#### [Material]
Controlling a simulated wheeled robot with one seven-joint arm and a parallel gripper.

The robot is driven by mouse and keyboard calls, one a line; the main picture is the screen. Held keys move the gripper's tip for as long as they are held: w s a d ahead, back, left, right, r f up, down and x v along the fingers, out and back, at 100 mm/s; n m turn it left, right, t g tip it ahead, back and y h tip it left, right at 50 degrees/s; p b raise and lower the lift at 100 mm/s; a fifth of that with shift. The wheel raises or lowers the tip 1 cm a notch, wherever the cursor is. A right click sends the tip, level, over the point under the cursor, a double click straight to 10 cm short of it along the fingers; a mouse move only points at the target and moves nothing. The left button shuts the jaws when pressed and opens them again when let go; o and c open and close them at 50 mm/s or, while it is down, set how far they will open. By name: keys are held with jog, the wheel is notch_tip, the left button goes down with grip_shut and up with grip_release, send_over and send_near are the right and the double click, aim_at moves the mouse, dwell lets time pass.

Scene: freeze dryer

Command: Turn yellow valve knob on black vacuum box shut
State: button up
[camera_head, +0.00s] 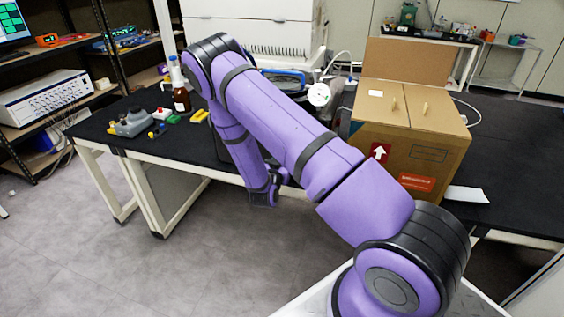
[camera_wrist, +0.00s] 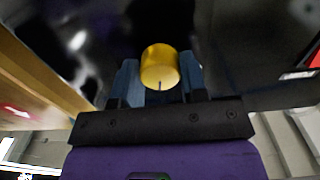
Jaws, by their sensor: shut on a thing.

#### [Directions for this task]
Quote each line of the listing exactly, but leave the pictures out.

#### [Reply to the task]
Controlling a simulated wheeled robot with one seven-joint arm and a parallel gripper.

The robot is driven by mouse and keyboard calls, one a line; the main picture is the screen. Held keys move the gripper's tip for as long as they are held: w s a d ahead, back, left, right, r f up, down and x v along the fingers, out and back, at 100 mm/s; n m turn it left, right, t g tip it ahead, back and y h tip it left, right at 50 degrees/s; p b raise and lower the lift at 100 mm/s; a fifth of that with shift. The wheel raises or lowers the tip 1 cm a notch, wherever the cursor is. A right click sends the tip, level, over the point under the cursor, a double click straight to 10 cm short of it along the fingers; a mouse move only points at the target and moves nothing. The left button shuts the jaws when pressed and opens them again when let go; o and c open and close them at 50 mm/s or, while it is down, set how far they will open. By name: keys are held with jog, the wheel is notch_tip, the left button goes down with grip_shut and up with grip_release, send_over and send_near are the right and the double click, aim_at moves the mouse, dwell lets time pass.

Scene: freeze dryer

Command: Turn yellow valve knob on black vacuum box shut
State: button up
[camera_head, +0.00s] 
[camera_wrist, +0.00s] 
Jaws, by their sensor: shut on a thing.

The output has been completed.